Perhaps the weirdest weirdo rapper, though, is the one who seems so resolutely normal upon first inspection: Rick Ross. Over the years, this Miami MC has gotten better and better, his gruffly declarative rhymes growing both more rigorous and loopier without sacrificing their blunt power. His excellent album Teflon Don boasted some of the year’s most indelible pop moments, foremost among them the churning, Lex Luger-produced double-header of “MC Hammer” and “B.M.F.” At first, Ross seems like a familiar rap triumphalist, exulting in tales well told of drug-kingpinning and woman-“penetrating” over lush, expensive-sounding beats—except, that is, for the unavoidable sense that Ross, revealed to have worked as a corrections officer years ago, is all but certainly lying through his teeth.

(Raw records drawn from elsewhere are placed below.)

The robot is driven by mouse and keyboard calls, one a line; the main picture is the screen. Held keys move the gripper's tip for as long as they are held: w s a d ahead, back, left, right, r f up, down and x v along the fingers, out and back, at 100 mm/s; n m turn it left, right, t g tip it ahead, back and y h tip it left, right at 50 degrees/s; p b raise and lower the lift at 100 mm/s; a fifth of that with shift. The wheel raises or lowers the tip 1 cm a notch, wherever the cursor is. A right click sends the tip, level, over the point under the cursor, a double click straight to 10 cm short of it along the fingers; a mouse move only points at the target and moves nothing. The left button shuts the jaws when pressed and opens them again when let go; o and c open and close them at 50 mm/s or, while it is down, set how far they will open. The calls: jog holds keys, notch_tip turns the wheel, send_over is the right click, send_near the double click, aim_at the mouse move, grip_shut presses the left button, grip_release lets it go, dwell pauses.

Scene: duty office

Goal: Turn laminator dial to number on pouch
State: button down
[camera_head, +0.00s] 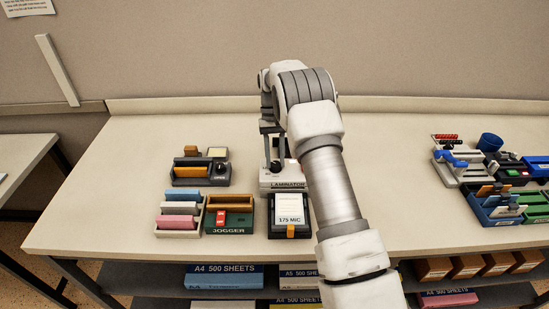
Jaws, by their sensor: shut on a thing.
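The laminator (284,186) is a pale box near the middle of the table, with its name on the front. Its small black dial (275,167) shows at the left of its top; the number it points to is too small to read. My gripper (275,157) reaches down from above, shut on the dial. My arm and gripper hide much of the laminator's back and right side. The white pouch (290,207), printed "175 MIC", lies in a black tray (271,227) in front of the laminator.
Left of the laminator stand a green jogger (231,230), a rack (160,233) of coloured pads and a dark device (220,172) with a knob. Trays and tools (503,213) crowd the right end. The table (390,140) is bare between them and my arm.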

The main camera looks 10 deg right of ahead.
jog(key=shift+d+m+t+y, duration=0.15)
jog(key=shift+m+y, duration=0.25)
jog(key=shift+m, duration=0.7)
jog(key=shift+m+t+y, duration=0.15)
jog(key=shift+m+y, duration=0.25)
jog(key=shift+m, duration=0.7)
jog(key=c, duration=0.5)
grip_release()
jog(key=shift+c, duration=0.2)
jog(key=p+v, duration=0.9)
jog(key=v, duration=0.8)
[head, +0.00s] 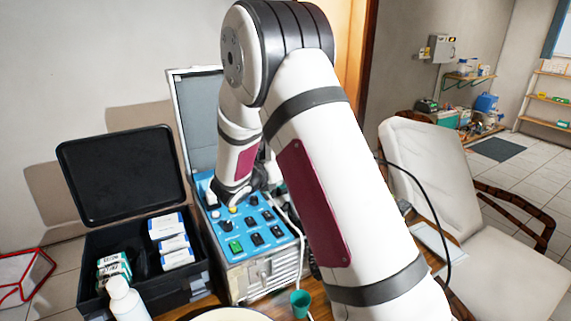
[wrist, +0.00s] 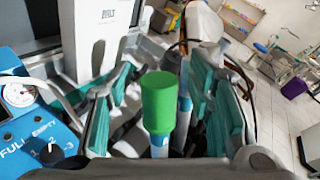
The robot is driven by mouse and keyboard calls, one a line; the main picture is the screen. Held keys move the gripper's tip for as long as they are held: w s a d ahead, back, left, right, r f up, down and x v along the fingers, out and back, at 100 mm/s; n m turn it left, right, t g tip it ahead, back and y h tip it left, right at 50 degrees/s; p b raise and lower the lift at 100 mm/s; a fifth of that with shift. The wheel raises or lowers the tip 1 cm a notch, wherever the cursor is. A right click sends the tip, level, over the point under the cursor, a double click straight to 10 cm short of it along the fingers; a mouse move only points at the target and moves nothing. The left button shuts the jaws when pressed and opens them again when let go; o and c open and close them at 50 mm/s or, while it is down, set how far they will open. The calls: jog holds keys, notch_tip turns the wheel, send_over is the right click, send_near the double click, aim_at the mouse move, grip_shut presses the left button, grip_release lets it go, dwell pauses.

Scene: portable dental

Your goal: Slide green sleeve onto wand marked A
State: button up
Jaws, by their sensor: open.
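In the wrist view the green sleeve (wrist: 158,100) is upright over the top of a blue-and-white wand (wrist: 160,145), whose lower part shows beneath it. No letter A is readable on this wand. A second blue-and-white wand (wrist: 185,103) stands just right of it, partly hidden. My gripper (wrist: 160,78) is open, with teal-padded fingers on either side of the sleeve and visible gaps between. In the head view my gripper (head: 238,190) is low over the blue-panelled unit, mostly hidden by my arm. The sleeve and wands cannot be made out there.
The blue control panel (head: 250,228) has several knobs and switches. An open black case (head: 125,150) with boxes stands left of it. A white bottle (head: 127,300) and a small green cup (head: 300,304) are in front. A pale dental chair (head: 430,180) is at right.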

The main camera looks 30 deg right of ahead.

The performative tissue separating who a rapper says he is from who he actually is, with Ross, as thin as he is fat—something he nods obliquely toward when he calls himself MC Hammer, Big Meech, the Notorious B.I.G., or, on a new mixtape song, Bo Diddley. (Lil B, a.k.a. Hannah Montana, a.k.a. Mel Gibson, would approve.) Elsewhere, Ross raps about a duplicitous girl he’s involved with, praising her acting ability. Unreal recognize unreal.

Speaking of gifted weirdos, Jody, I actually liked R. Kelly’s soul-throwback album, Love Letter. As much as I love his hornball eccentricities, it’s nice to see him tuck them away and put his singing and songwriting genius (both of which are sometimes obscured in discussions of the eccentricities) on such straightforward display. As much as I tried to like the Janelle Monae album, though, I never found a way in. I’m eager for Ann, who is an Archacolyte, to tell me what I’ve been missing.